[Begin Extracted information]

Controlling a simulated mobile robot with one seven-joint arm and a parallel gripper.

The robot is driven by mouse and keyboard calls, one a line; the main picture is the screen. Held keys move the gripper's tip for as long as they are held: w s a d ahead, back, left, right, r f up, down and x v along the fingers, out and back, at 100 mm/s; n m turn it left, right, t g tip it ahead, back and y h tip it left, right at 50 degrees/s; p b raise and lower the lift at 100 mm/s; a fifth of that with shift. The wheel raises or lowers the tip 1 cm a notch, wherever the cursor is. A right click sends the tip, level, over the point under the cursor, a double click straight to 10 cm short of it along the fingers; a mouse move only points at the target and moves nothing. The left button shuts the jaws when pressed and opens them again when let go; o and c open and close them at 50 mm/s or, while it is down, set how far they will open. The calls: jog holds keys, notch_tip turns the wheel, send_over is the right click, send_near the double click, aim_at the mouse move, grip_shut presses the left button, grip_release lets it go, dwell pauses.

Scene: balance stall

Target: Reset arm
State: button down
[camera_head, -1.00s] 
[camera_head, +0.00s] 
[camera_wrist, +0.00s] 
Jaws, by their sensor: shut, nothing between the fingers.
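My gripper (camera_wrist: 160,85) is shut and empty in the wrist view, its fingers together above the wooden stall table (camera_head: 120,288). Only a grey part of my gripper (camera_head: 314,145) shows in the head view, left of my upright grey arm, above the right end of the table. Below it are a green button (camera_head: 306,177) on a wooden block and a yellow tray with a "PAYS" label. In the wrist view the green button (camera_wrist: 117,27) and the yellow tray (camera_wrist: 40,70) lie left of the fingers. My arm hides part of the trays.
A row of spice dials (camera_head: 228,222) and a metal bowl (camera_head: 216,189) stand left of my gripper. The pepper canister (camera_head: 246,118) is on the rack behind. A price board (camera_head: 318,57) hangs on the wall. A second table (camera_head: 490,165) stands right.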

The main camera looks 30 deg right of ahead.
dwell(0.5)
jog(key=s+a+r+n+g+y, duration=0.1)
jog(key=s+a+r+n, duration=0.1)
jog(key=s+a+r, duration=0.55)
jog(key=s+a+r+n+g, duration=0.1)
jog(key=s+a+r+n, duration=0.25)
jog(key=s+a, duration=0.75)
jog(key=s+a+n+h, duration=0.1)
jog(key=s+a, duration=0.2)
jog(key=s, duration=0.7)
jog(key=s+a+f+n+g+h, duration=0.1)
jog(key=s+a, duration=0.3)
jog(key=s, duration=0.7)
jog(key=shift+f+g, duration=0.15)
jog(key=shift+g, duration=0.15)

[End Extracted information]
[Begin Extracted information]

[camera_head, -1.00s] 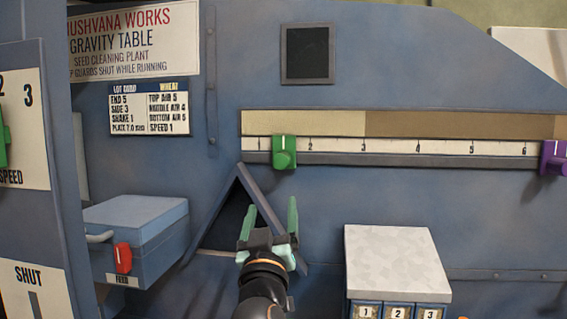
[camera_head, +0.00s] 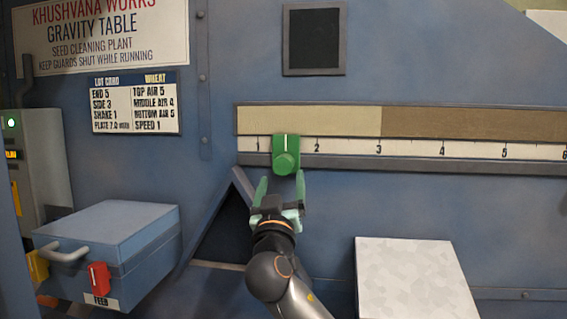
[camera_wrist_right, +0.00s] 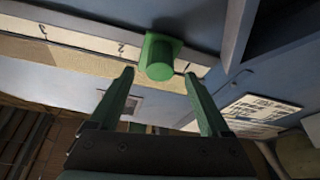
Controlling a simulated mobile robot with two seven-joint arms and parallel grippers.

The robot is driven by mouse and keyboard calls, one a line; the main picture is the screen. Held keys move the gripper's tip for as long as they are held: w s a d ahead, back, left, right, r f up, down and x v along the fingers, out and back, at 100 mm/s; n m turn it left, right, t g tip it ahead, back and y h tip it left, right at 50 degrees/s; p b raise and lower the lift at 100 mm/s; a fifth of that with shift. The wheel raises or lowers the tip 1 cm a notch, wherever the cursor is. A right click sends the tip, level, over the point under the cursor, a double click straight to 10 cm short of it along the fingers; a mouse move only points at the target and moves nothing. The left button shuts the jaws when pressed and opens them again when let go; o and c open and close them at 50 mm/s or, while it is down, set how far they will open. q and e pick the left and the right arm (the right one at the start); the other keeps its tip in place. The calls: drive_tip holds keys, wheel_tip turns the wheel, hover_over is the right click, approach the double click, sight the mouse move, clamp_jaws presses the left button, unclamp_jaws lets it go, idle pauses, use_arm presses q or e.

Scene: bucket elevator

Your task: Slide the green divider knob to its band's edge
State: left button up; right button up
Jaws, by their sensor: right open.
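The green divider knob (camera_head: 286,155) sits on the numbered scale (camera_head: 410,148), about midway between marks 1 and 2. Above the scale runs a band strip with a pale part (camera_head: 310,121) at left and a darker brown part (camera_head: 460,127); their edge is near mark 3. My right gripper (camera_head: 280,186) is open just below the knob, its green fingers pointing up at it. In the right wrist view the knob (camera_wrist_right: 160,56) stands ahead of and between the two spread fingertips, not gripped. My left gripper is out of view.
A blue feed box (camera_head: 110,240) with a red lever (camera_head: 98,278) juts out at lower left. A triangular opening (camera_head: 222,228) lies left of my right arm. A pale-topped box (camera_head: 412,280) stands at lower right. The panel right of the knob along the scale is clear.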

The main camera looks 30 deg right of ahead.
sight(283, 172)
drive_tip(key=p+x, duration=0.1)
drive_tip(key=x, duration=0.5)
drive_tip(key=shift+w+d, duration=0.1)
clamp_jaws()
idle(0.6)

[End Extracted information]

_Instruction_
From the entries above, copy out every line where the string "Scene" appears.

_Full solution_
Scene: balance stall
Scene: bucket elevator

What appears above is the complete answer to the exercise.